Windy City Commentary | January 31, 2012 at 2:25 pm

I refuse to believe that the nomination will be wrapped up after tonight. We should stop talking as if this is inevitable; it is not inevitable.

If Romney, gets the nomination, then we can lament it. Right now, their is a primary going on, and Gingrich isn’t going to back down; so why should we?

    Re CalMark’s comment, ‘16 is too late. Yes there’ll be an election then, but much too damage will have been done. Societal “classes” will be well established and have taken root by then. To Windy City Commentary’s comment about backing down, a question for the professor: Assuming a Romney victory in FL, do any opportunities for some sort of manipulating the system, as Obama did to Clinton in Florida in 2008, remain prior to or in the convention? Absent that maneuver by Obama, Clinton may well have been the nominee then.

      CalMark in reply to Owego. | January 31, 2012 at 3:12 pm

      You know, that’s the problem with conservatives.

      Someone proposes a solution. But if people disagree, do they tweak the proposal? Or do they offer their own suggestions?

      Nope.

      “Oh, no,” lament conservatives. “It can’t work. We’re doomed. DOOMED! Woe is us!”

        Owego in reply to CalMark. | January 31, 2012 at 3:49 pm

        No exception is taken to what you suggest for ’16. Rather, my purpose was to suggest fighting today, concentrating on it while there is still time. The action may well have to be something as downright underhanded and cheap as Obama did to Clinton in Florida in 2008, but if that’s what it takes and it can be done, do it now. Underhanded and cheap is how Obama ended up with the nomination, it is (with no small measure of dishonesty thrown in) how he garnered so many votes in the general in 2008 (though he’d have won anyway), it’s how he passed “pass-it-to-know-what’s-in-it” Obamacare (in the dark of night), how he issues fiat law, and packs agencies with his sycophants. We need a candidate who will, short of outright dishonesty, fight the same way. If he must fight that way to get the nomination, so be it. He’ll have to fight that way in the general election . . . Romney will not.

    It is far from over – and the candidates know it.

    “There are 2,286 delegates.[1] A candidate must accumulate 1,144 delegate votes to win”

    http://en.wikipedia.org/wiki/Republican_Party_presidential_primaries,_2012

    As a commenter to this site pointed out yesterday, Gingrich has 25 delegates and Romney has 36.

    “The 2012 Florida Republican primary is being held on January 31, 2012, on a winner-take-all basis.[1] Fifty delegates are at stake, none of them are RNC (or super) delegates. The Republican National Committee removed half of Florida’s delegates because the state committee moved its Republican primary before March 6.[2] It is a closed primary.[1] There are 4,063,853 registered Republican voters as of January 3, 2012.[3]”

    http://en.wikipedia.org/wiki/Florida_Republican_primary,_2012

If Romney were elected, the downfall of the USA would be slightly delayed, but not by much.
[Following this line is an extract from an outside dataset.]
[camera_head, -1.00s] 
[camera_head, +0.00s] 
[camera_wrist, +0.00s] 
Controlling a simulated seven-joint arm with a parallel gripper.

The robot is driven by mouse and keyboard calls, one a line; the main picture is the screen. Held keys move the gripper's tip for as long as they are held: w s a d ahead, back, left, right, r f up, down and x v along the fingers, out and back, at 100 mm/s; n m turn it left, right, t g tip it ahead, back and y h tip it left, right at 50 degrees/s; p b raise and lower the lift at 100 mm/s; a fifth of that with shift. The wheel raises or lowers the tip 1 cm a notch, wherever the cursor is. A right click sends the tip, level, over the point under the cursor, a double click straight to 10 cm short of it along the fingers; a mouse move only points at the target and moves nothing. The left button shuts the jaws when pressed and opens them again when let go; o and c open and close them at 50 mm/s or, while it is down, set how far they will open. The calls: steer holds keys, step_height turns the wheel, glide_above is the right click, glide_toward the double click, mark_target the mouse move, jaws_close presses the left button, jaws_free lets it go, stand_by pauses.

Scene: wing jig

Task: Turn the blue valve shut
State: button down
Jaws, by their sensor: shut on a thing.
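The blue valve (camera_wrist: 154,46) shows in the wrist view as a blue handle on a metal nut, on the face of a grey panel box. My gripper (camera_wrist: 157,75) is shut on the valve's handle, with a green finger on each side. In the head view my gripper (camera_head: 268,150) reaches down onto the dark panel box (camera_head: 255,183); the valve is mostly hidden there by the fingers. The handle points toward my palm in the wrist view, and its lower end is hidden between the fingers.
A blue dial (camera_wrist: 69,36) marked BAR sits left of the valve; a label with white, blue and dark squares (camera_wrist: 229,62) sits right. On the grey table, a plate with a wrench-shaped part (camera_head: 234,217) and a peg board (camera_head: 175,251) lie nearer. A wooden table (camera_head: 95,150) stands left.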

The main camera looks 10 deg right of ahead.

I quite simply doubt his ability to do much at all to bring economic sanity to our federal government plus he’d go along to get along and really really make sure we agreed with the nice young people on the Dhimmi side of the aisle.

If “O” were to be re-elected, the downfall of American representative republican democracy would be greatly accelerated. Still, at least that would allow us to focus in on what’s truly important, our freedom, our American heritage, our Constitution, and statement of our inherent rights; because Obama would make every effort to strip all of them away from us. He would establish in fact the Land of AmeriKa, or maybe it would be called the USSA, and he would be titled our “Great Dear Leader!”

Wonder what Holder would call his first proposed new law after Obama is re-elected? Would Holder name it: Brady Bill Fast and Forever?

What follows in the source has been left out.